The documentary was shot over 60 days, including securing access with local government agencies and uniformed services.

“Some were hesitant, others took a long time to respond or would pass us to different people with dead ends. It took months of convincing, and countless hours just waiting in lobbies, hoping someone would finally say yes. There were times we almost gave up,” Villarama said.

“But the fishermen’s experiences – that raw honesty and quiet resilience – were the most priceless to me.”

Her film crew eventually joined fishermen on their expeditions twice, and she was struck by the “delicate relationship” between the fishermen and the Philippine coastguard.

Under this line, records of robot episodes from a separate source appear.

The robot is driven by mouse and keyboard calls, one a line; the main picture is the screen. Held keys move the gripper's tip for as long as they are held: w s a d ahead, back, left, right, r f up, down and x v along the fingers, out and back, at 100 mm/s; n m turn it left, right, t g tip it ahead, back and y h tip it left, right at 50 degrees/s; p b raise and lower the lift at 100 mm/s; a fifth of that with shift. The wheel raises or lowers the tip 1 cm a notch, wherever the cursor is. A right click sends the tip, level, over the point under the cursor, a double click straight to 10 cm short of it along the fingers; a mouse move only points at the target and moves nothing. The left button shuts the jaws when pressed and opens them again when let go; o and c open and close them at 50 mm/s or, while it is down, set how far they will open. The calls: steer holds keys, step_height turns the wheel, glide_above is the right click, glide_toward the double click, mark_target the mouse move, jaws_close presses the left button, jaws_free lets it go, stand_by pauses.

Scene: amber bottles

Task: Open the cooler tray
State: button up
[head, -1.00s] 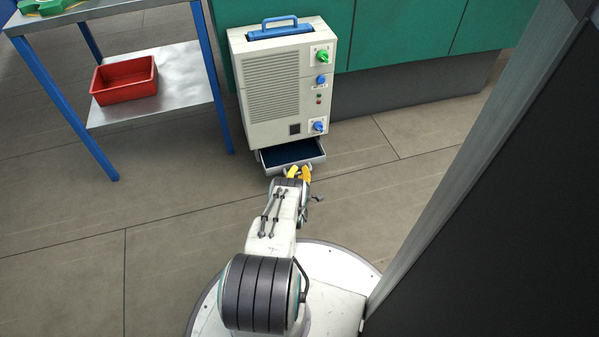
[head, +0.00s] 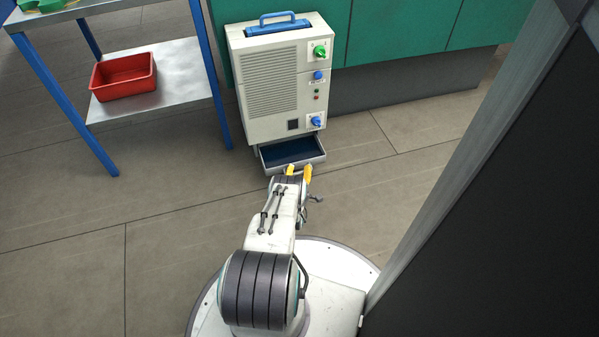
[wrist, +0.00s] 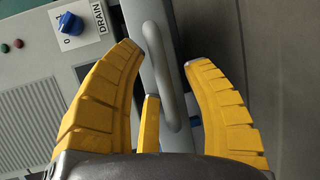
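The cooler tray (head: 310,162) is a shallow grey drawer with a dark blue inside. It sticks out from the bottom of the cream cooler (head: 272,85) in the head view. In the wrist view the grey bar handle (wrist: 161,75) on the tray's front lies between my yellow fingers. My gripper (head: 299,169) is open at the tray's front; in the wrist view its fingertips (wrist: 166,57) are spread, with gaps to either side of the handle. How far back the tray reaches inside the cooler is hidden.
A blue-legged metal table (head: 205,75) with a red bin (head: 124,77) on its lower shelf stands left of the cooler. Green cabinets (head: 410,35) are behind it. A dark panel (head: 500,230) stands close on the right. The floor left of my base is clear.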

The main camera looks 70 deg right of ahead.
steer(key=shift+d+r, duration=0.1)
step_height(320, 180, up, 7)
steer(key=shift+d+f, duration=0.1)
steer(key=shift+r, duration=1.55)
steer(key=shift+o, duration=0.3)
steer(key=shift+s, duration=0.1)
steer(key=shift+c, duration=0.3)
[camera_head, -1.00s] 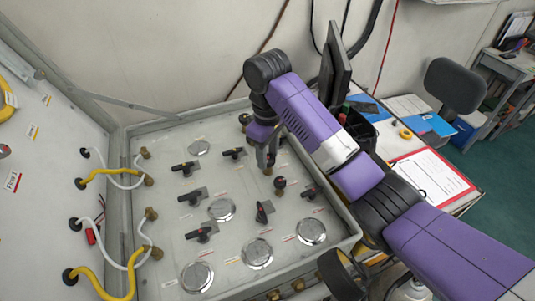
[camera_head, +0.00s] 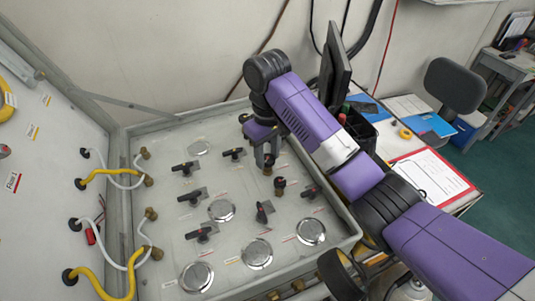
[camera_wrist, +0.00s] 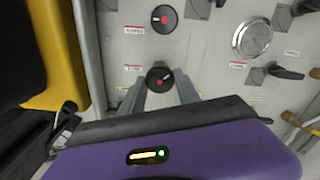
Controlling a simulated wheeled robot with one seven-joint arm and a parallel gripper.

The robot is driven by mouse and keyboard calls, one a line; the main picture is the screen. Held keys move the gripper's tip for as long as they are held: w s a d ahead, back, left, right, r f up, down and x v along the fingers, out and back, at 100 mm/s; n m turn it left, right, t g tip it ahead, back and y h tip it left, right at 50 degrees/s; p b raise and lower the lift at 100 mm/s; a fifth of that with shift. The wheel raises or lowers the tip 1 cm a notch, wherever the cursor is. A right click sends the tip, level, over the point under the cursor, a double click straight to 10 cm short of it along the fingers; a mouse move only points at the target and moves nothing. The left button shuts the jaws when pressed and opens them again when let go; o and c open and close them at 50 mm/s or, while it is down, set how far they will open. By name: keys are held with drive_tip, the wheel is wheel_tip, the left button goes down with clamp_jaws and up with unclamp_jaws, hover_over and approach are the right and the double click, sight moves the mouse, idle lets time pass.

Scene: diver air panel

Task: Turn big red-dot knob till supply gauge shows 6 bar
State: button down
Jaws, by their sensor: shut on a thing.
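In the wrist view a round black knob with a red mark (camera_wrist: 160,78) sits between the fingers of my gripper (camera_wrist: 160,90), which is shut on it. A second black knob with a red dot (camera_wrist: 164,18) stands farther up, apart from the gripper. In the head view my gripper (camera_head: 267,163) reaches down to the panel's right side, and its fingers largely hide the held knob. Several round gauges (camera_head: 257,254) lie on the panel; their needles and numbers are too small to read. I cannot tell which is the supply gauge.
The grey panel (camera_head: 170,225) carries several black lever handles (camera_head: 191,197) and a brass-based knob (camera_head: 280,184) close to my gripper. Yellow and white hoses (camera_head: 105,175) run at left. A raised rim edges the panel. A desk with papers (camera_head: 432,175) stands to the right.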

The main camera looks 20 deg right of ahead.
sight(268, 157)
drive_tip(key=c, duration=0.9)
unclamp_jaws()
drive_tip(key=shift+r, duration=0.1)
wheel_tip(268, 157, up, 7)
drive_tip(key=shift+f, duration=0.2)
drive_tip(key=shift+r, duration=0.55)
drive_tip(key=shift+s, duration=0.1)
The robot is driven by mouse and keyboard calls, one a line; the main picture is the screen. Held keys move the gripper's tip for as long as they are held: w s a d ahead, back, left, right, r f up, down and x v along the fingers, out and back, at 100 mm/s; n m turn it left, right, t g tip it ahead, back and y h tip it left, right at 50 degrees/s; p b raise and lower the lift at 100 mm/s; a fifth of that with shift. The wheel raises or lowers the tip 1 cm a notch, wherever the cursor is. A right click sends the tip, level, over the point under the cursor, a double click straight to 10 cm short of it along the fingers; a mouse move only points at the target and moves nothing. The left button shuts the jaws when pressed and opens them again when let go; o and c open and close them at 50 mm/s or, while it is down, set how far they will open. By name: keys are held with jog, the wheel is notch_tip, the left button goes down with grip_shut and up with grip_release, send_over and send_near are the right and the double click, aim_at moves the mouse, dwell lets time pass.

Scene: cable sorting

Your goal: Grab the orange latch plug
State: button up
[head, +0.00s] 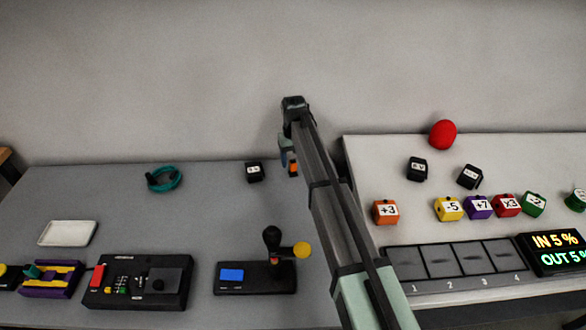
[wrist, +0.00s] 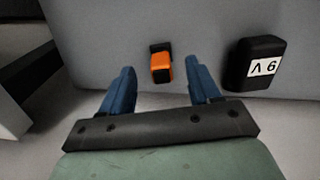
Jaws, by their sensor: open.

“Many of the fishermen feel they’ve been left to fend for themselves, yet they still look to the [coastguards] for protection. Meanwhile, the coastguard operates under enormous constraints with limited vessels, limited jurisdiction, and often facing overwhelming foreign presence,” she said.

“I wanted to explore that tension and that faith – this fragile but enduring thread that connects civilians and uniformed personnel in a contested sea. Because in the end, they’re all Filipinos, trying to survive in their own way, on the same waters, facing the same storm.”

Winning the award made her feel seen, she said. “Not just me, but an entire Filipino lineage who have long lived in the peripheries – our fisherfolk, naval cooks, young coastguard cadets, and the mothers we filmed.”

Her team is in the process of securing Filipino film distributors willing to screen the film back in the Philippines, as well as arranging community screenings and school partnerships. They are also looking at potential US screenings and showing Food Delivery at other film festivals abroad.

“We’re launching an impact campaign to use the film as a conversation starter around food security, maritime rights, and peace. This is just the beginning, and we’re hopeful the momentum continues.” she said.

“You can cancel a screening, but you cannot cancel a story whose time has come.”